In the Archive: Petit, Lebas, Fontaine, Le Corbusier and Kolář
Click on drawings to move and enlarge.
In this series, Drawing Matter invites visitors to write about material in the archive or the libraries at Shatwell that they have viewed as part of their research.
In The Library at Night, Alberto Manguel likens a library to a human brain and imagines a kind of phrenic Library of Alexandria in which each book becomes a neuron and the connections between books synapses. Thus the brain is a library and the library has a mind. In this way, it can turn itself inside out to be tapped into and experienced by another.
In late spring, I took the train from Oxford, and leaving the gloomy weather at the door, stepped inside Niall Hobhouse’s archive at Shatwell Farm. In Manguel’s analogy, I got inside Niall’s head, where I took careful footsteps through the cerebral outcome of years of collecting: be it organically, or through more concerted efforts to hunt down several Le Corbusier drawings in Kentucky.
In this altered state of awareness, time moved in different ways, overlapping like memories. I was excited to see one particular work – Savinien Petit’s ‘Chapelle a Deux Salles Avec Luminaire’ (DMC 3331.3); an 1845 pencil and watercolour study of a Roman catacomb that I had written an essay on the previous summer, but which, up until that time, I had only seen in a photograph. There were two distinct timelines here. The first extended in both directions – starting with Petit’s work in the mid-nineteenth century, returning to the late nineteenth century, and pushing into the late twentieth century. The other, more chronological, followed my movements through the collection as I pieced together connections between the images, creating my own version of those neurons and synapses.
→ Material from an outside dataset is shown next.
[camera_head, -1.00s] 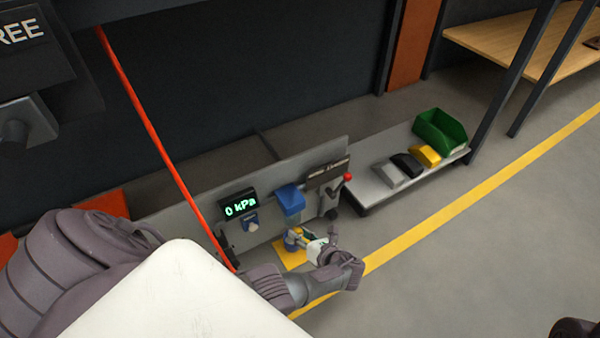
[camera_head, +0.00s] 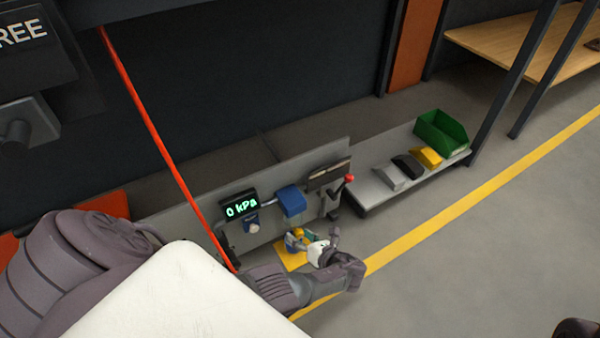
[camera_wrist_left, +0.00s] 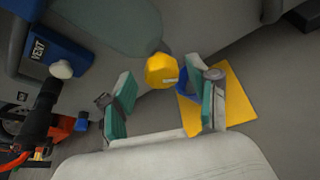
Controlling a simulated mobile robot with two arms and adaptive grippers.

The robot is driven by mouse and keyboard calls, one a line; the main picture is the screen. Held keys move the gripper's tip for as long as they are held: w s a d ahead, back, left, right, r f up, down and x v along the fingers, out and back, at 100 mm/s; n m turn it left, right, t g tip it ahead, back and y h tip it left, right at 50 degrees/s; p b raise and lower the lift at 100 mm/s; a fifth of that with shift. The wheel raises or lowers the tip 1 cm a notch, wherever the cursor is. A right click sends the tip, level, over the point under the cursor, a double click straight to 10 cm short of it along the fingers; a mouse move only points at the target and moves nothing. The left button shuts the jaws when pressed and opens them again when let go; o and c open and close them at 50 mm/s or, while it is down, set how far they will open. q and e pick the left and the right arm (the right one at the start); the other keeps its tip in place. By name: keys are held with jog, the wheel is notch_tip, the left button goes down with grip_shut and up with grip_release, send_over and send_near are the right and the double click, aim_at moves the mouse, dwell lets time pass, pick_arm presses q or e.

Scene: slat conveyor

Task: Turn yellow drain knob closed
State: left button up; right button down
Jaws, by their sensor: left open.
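The yellow drain knob (camera_wrist_left: 161,70) shows in the left wrist view just beyond the fingertips, with a blue part (camera_wrist_left: 186,82) beside it. In the head view the knob (camera_head: 298,233) is small, above a yellow floor plate (camera_head: 289,259). My left gripper (camera_head: 309,242) is open and close to the knob. In the left wrist view its teal-padded fingers (camera_wrist_left: 165,95) are spread wide, and the knob lies ahead of the gap between them. I see no clear contact.
A grey panel carries a "0 kPa" display (camera_head: 239,206), a blue box (camera_head: 291,202) and a red-tipped lever (camera_head: 349,179). A blue VENT box (camera_wrist_left: 45,52) has a white knob. A low shelf holds a green bin (camera_head: 441,132) and several blocks.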

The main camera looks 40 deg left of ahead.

From there I was led to drawings by Louis-Hippolyte Lebas (DMC 1052.2.21), Giovanni Battista Piranesi, Ludwig Mies van der Rohe, Le Corbusier, Pierre-François-Léonard Fontaine (DMC 1853) and Jiří Kolář (DMC 1489r).
Lebas’ nineteenth century studies of Rome, contained in an eighty-three-page sketchbook, condenses the grandeur of its civilization into drawings a few centimetres wide. Though he was in Rome forty years before Petit, it is nice to think that while he depicted the city of the living, Petit, more consumed by the dead, drew the catacombs beneath his feet, and where, no more than a kilometre away, Battista had painted – from imagination – the interiors of Roman basilicas in which he never stood.
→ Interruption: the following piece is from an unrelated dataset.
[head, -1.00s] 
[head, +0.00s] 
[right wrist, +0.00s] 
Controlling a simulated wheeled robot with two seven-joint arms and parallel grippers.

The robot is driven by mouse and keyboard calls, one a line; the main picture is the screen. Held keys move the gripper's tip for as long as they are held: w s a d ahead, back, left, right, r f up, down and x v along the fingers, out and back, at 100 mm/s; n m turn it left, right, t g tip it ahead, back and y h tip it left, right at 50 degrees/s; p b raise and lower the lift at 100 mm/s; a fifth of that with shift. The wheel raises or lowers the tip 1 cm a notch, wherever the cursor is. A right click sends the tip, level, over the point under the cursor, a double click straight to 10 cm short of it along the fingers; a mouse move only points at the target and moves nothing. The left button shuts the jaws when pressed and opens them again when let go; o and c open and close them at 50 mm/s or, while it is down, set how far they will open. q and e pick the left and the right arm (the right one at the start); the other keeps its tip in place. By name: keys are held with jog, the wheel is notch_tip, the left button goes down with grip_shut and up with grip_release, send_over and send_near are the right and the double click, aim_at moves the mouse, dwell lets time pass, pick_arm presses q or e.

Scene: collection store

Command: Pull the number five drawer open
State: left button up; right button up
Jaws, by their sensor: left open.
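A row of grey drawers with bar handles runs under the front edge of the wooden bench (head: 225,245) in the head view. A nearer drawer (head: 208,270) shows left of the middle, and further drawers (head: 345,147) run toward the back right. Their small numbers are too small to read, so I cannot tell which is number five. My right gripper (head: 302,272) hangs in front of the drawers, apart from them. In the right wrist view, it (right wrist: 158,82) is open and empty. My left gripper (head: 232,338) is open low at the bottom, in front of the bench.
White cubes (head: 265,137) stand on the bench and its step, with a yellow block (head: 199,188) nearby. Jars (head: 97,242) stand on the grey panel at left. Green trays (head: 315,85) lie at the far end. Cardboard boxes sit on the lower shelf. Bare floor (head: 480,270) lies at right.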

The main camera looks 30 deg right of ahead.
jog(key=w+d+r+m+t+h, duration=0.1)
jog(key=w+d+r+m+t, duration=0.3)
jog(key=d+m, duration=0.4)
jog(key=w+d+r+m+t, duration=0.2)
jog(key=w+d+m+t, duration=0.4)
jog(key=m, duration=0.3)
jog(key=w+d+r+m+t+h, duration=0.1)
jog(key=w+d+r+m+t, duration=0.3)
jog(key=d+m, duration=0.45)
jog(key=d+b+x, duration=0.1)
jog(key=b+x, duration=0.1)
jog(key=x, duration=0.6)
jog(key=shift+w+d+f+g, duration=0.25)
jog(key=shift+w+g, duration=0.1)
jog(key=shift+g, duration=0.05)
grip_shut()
I closed the drawer labelled P-S and crossed the room, travelling across three centuries to the works of Le Corbusier and van der Rohe. With a giddy feeling that I think any architect would share, I held the model for the southern wall of Corbusier’s Ronchamp Chapel (DMC 1439). Feeling its weight and form, I tried to follow the thoughts of Le Corbusier as he gouged it out and developed its shape. It was perhaps a third, cyclical timeline – a synapse that connected me, for that moment, to the designer.
Part of the library is housed in two shipping containers at the top of the hill to the west of the farm, where we then walked. The books in one container were arranged around a series of mirrors, in the other, the back wall was a mirror. The space inside infinitely multiplied, like Jorge Luis Borges’ Library of Babel, making it possible to lose oneself in the thirty-by eight-foot space. I made a Lidar scan of this container – using my iPhone to trace the surfaces – which is now stored as an STL in The Cloud. This library was the basis of the third chapter of my thesis. I was unable to visit the library again before the submission deadline, so being able to capture a posthumous scan and store it digitally allowed me to close that timeline.
Entering the collection had a very individual aspect to it (in the way that my departmental library does not) precisely because it was personal and eclectic. It allowed me to connect the synapses in my own library in a fresh way. I wonder if librarians might do better to put the Dewey Decimal System aside for a while and think more of their collections as sentient beings.